For the first time since the mid-1980s, the Houston School District will field cross country teams this year.
The high school squad includes four boys and three girls, while the middle school team features five boys and five girls.
The teams will compete under the watch of coach Michelle Henshaw, a health teacher who previously coached cross country at Plato and Success. Henshaw is a native of Doolittle who has competed in three full marathons, six half-marathons and several other long distance races.
“I feel honored to be a part of this program and getting it restarted,” she said. “I’m excited for these kids because some of them wouldn’t do athletics if it weren’t for cross country. This sport is unique in that way.”
Henshaw said the uniqueness of cross country is most evident at meets – especially large events.
“There’s nothing more exciting than the starting line of a cross country race,” she said. “The is just so much energy. And then, of course the finish; it’s so exciting seeing the spectators cheering the kids on, and sometimes you see a kid who’s struggling just push it. It’s awesome.
“It’s hard work.”
Several of Houston’s runners are excited about the idea of more or less being cross country pioneers, and are looking forward to getting out on the various 3.1 mile (5K) courses they’ll compete on.
“This is a really cool experience,” said junior Zach Brannan. “It’s kind of a stress reliever for a lot of kids and it’s a great thing for people like us who like to play sports and have a good time.”
“It feels good,” said sophomore Hunter McKinney. “I knew this would be something I would excel at and I like the feeling that this was gone for a while and is now coming back. I really want to help the team do well, and along with my teammates, it looks like we have a good team.”
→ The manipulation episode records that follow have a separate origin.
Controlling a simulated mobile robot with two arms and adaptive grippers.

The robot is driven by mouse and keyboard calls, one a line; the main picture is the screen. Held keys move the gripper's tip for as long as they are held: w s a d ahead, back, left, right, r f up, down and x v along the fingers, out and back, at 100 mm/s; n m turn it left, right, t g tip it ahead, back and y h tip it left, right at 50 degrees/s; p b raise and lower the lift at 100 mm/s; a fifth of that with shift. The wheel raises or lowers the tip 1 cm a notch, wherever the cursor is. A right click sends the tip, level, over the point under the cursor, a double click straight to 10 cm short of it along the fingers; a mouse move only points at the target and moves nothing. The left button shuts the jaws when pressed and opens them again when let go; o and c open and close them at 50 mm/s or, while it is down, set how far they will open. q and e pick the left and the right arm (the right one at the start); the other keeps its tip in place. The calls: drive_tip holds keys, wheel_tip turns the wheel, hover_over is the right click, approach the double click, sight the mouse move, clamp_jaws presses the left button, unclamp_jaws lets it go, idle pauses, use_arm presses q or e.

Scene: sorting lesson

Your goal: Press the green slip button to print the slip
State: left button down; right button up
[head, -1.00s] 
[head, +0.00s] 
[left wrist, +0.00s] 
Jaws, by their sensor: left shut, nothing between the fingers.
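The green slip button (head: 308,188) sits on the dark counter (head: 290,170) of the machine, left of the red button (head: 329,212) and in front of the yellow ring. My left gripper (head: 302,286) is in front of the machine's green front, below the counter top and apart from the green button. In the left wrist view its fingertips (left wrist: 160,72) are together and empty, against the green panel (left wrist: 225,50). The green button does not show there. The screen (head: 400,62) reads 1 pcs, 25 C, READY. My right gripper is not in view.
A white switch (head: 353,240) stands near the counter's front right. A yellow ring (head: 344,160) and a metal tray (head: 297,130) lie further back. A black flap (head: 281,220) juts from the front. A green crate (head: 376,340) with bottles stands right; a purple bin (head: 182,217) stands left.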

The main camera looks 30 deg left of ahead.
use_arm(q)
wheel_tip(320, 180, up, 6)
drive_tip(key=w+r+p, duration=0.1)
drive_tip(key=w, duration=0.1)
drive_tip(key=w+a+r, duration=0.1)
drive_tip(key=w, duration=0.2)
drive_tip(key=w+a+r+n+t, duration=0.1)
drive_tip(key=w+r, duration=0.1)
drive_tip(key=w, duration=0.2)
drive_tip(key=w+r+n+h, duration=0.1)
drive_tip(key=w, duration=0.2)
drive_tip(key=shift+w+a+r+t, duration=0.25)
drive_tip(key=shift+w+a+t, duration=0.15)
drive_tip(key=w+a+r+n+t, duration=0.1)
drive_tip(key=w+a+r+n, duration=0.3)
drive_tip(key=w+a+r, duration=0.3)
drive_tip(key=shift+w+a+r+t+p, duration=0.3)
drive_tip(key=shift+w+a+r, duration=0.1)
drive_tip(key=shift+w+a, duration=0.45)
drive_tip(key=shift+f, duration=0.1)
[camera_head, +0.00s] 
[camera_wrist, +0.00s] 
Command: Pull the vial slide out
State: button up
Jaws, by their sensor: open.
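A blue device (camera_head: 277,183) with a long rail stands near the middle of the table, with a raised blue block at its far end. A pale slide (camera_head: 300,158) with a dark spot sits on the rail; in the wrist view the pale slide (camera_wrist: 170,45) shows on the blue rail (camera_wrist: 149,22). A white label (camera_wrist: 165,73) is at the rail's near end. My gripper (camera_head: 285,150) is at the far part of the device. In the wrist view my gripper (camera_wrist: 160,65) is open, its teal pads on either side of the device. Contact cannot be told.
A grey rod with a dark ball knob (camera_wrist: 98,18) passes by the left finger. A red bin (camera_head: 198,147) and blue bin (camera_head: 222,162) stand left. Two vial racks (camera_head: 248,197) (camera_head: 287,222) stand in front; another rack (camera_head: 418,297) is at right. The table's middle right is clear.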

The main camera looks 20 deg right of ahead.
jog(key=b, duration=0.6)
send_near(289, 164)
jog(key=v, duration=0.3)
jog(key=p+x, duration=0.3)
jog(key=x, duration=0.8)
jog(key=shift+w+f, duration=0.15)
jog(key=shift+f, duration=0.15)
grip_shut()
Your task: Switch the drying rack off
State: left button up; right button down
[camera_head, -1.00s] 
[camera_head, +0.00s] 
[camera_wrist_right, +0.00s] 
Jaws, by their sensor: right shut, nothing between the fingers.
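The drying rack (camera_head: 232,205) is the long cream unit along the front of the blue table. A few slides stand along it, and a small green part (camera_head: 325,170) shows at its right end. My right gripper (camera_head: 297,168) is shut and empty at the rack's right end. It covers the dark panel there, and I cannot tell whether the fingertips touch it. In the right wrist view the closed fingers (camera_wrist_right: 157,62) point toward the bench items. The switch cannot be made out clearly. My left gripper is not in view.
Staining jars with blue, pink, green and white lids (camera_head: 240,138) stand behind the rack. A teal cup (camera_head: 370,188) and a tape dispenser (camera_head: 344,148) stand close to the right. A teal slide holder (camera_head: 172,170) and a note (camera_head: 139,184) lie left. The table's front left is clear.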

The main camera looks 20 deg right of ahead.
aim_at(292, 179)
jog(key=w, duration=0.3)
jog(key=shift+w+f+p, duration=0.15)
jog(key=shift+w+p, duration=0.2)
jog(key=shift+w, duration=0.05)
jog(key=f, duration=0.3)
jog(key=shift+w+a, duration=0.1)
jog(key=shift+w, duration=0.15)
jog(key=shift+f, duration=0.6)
Like coach Henshaw, sophomore Annie Topping said cross country allows some kids to get involved in athletics who might otherwise never have the chance.
“I actually think it would benefit a lot of people,” Topping said. “There are multiple people in our school who don’t play any sports, and I feel like since you’re running a long distance and you can go slower instead of just sprinting, it would be easier on some people who aren’t very fast.”
Houston squads will not post team scores this season, since five runners are required for a score to be generated by a given boys or girls team. Houston will not host a meet this season either, but will begin the campaign next Thursday (Sept. 12) in a competition at Willow Springs, also including Mountain Grove, Plato and perhaps other teams.
“These kids haven’t experienced a meet yet and I can’t wait for them to get one under their belts,” Henshaw said. “They’re going to be amazed and they’re going to love it.”